+ mm-broken-deferred-calculation.patch added to -mm tree

[Date Prev][Date Next][Thread Prev][Thread Next][Date Index][Thread Index]

 



The patch titled
     Subject: mm/page_alloc.c: broken deferred calculation
has been added to the -mm tree.  Its filename is
     mm-broken-deferred-calculation.patch

This patch should soon appear at
    http://ozlabs.org/~akpm/mmots/broken-out/mm-broken-deferred-calculation.patch
and later at
    http://ozlabs.org/~akpm/mmotm/broken-out/mm-broken-deferred-calculation.patch

Before you just go and hit "reply", please:
   a) Consider who else should be cc'ed
   b) Prefer to cc a suitable mailing list as well
   c) Ideally: find the original patch on the mailing list and do a
      reply-to-all to that, adding suitable additional cc's

*** Remember to use Documentation/SubmitChecklist when testing your code ***

The -mm tree is included into linux-next and is updated
there every 3-4 working days

------------------------------------------------------
From: Pavel Tatashin <pasha.tatashin@xxxxxxxxxx>
Subject: mm/page_alloc.c: broken deferred calculation

In reset_deferred_meminit() we determine number of pages that must not be
deferred.  We initialize pages for at least 2G of memory, but also pages
for reserved memory in this node.

The reserved memory is determined in this function:
memblock_reserved_memory_within(), which operates over physical addresses,
and returns size in bytes.  However, reset_deferred_meminit() assumes that
that this function operates with pfns, and returns page count.

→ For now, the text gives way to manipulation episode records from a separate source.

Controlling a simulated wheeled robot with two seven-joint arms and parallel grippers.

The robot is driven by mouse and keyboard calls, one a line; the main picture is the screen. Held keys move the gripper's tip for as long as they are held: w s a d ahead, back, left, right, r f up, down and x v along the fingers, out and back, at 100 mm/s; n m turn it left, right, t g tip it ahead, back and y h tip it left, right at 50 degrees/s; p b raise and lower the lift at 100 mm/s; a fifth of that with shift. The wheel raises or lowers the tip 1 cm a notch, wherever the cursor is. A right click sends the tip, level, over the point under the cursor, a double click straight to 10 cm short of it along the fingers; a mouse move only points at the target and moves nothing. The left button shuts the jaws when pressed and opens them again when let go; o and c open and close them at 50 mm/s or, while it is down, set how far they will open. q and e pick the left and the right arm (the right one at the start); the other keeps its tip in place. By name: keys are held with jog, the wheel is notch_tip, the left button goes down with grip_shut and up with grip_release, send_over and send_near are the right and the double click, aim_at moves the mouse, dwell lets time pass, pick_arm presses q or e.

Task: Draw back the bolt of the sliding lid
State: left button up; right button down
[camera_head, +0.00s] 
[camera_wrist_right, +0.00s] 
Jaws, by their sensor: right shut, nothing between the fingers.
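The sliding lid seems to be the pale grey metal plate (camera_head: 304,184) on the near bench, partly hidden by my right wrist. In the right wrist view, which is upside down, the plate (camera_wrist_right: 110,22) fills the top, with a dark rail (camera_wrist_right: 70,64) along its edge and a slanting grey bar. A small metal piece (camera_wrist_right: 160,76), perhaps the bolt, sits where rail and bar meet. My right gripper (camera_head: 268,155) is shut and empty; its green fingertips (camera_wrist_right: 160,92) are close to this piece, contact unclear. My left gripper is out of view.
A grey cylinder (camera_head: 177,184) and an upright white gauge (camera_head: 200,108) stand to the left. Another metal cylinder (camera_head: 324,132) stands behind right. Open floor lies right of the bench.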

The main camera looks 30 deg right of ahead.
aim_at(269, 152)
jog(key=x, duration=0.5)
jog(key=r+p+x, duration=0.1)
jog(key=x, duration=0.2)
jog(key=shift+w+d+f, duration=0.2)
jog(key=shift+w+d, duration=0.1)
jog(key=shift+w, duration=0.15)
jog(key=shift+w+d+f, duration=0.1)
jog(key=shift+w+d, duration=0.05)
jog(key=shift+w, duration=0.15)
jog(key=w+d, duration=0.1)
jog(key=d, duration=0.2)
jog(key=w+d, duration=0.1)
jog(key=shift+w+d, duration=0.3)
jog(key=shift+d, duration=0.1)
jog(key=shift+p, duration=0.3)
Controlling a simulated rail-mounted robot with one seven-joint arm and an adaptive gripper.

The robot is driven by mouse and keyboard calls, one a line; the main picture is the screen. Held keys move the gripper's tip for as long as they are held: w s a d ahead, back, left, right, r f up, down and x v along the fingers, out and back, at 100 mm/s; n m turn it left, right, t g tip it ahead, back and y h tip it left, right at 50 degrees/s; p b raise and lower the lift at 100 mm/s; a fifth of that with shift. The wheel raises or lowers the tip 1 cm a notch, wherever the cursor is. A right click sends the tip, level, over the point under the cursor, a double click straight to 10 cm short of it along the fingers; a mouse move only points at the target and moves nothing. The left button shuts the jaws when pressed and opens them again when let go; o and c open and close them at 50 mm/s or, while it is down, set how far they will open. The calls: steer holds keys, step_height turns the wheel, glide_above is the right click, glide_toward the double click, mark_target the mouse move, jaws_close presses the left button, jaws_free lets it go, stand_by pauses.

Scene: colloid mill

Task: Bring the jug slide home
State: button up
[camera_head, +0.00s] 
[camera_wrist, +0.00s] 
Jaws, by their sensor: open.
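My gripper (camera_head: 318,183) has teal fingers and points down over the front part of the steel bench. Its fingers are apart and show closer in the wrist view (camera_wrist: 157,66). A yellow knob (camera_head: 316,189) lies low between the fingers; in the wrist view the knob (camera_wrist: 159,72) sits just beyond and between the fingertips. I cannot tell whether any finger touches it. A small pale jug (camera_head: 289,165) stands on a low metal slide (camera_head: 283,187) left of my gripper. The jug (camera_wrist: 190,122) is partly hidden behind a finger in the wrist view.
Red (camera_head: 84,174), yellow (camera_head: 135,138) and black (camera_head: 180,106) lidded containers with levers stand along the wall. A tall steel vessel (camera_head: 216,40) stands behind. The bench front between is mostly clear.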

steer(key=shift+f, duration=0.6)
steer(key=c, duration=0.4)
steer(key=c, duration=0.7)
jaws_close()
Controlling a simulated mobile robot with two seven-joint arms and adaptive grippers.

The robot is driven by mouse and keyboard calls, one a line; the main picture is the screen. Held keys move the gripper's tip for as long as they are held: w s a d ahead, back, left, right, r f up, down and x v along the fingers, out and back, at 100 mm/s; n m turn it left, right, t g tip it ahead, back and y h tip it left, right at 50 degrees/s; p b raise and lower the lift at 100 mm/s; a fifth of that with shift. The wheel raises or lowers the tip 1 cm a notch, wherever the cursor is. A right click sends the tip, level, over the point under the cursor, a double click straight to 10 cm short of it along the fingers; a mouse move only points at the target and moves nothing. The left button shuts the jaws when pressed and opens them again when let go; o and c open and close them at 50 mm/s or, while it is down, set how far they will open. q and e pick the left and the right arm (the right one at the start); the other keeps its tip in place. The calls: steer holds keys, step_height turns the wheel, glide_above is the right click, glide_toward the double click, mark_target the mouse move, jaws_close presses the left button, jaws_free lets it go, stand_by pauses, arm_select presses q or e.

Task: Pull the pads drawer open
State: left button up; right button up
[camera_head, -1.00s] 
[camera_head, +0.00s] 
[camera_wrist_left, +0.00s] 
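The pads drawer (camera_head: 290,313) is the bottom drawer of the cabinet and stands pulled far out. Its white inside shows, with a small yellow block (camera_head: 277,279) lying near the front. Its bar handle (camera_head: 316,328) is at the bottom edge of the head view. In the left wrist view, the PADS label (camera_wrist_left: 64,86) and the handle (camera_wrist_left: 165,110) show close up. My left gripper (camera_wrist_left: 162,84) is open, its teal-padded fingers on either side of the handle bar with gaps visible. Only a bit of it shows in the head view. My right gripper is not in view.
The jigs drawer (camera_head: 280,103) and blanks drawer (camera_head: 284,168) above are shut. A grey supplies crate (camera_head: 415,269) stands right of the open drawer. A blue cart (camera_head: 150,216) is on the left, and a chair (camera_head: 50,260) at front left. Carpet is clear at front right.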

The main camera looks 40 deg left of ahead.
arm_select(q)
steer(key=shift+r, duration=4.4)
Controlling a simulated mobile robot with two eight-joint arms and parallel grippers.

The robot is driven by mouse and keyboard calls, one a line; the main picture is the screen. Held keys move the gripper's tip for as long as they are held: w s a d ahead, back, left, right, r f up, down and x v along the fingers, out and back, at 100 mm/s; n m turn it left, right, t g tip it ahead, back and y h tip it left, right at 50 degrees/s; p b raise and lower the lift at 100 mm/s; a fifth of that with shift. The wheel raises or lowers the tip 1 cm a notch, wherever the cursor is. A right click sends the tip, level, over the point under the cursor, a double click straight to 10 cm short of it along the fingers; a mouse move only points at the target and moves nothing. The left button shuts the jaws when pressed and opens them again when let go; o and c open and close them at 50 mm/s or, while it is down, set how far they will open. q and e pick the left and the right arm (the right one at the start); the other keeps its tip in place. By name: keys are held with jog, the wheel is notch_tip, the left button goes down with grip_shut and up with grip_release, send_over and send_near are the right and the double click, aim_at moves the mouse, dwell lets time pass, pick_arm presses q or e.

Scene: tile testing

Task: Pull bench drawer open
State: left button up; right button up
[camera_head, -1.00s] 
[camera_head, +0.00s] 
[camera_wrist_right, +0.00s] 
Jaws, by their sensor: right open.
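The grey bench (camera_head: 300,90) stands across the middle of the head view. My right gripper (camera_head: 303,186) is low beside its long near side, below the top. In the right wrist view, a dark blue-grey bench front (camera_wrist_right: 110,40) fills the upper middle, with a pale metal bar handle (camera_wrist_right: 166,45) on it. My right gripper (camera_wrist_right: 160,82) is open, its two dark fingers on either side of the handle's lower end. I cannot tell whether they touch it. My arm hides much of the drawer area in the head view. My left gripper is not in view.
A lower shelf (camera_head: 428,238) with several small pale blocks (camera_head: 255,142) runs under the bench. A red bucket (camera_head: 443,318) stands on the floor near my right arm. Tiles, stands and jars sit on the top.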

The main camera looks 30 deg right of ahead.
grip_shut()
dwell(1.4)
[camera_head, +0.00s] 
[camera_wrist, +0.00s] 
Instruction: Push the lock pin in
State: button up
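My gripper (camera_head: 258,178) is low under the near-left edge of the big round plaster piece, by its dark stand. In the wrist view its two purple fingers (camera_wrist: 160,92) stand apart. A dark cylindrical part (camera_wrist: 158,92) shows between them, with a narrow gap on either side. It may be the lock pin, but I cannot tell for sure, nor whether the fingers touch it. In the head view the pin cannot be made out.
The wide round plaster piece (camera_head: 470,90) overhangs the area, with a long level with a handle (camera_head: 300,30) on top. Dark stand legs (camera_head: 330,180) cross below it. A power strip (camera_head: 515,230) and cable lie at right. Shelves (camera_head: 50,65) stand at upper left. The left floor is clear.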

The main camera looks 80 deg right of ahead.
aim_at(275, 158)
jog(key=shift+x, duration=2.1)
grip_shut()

The result is that in the best case machine boots slower than expected due
to initializing more pages than needed in single thread, and in the worst
case panics because fewer than needed pages are initialized early.

Link: http://lkml.kernel.org/r/20171021011707.15191-1-pasha.tatashin@xxxxxxxxxx
Fixes: 864b9a393dcb ("mm: consider memblock reservations for deferred memory initialization sizing")
Signed-off-by: Pavel Tatashin <pasha.tatashin@xxxxxxxxxx>
Acked-by: Michal Hocko <mhocko@xxxxxxxx>
Cc: Mel Gorman <mgorman@xxxxxxxxxxxxxxxxxxx>
Cc: <stable@xxxxxxxxxxxxxxx>
Signed-off-by: Andrew Morton <akpm@xxxxxxxxxxxxxxxxxxxx>
---

 include/linux/mmzone.h |    3 ++-
 mm/page_alloc.c        |   27 ++++++++++++++++++---------
 2 files changed, 20 insertions(+), 10 deletions(-)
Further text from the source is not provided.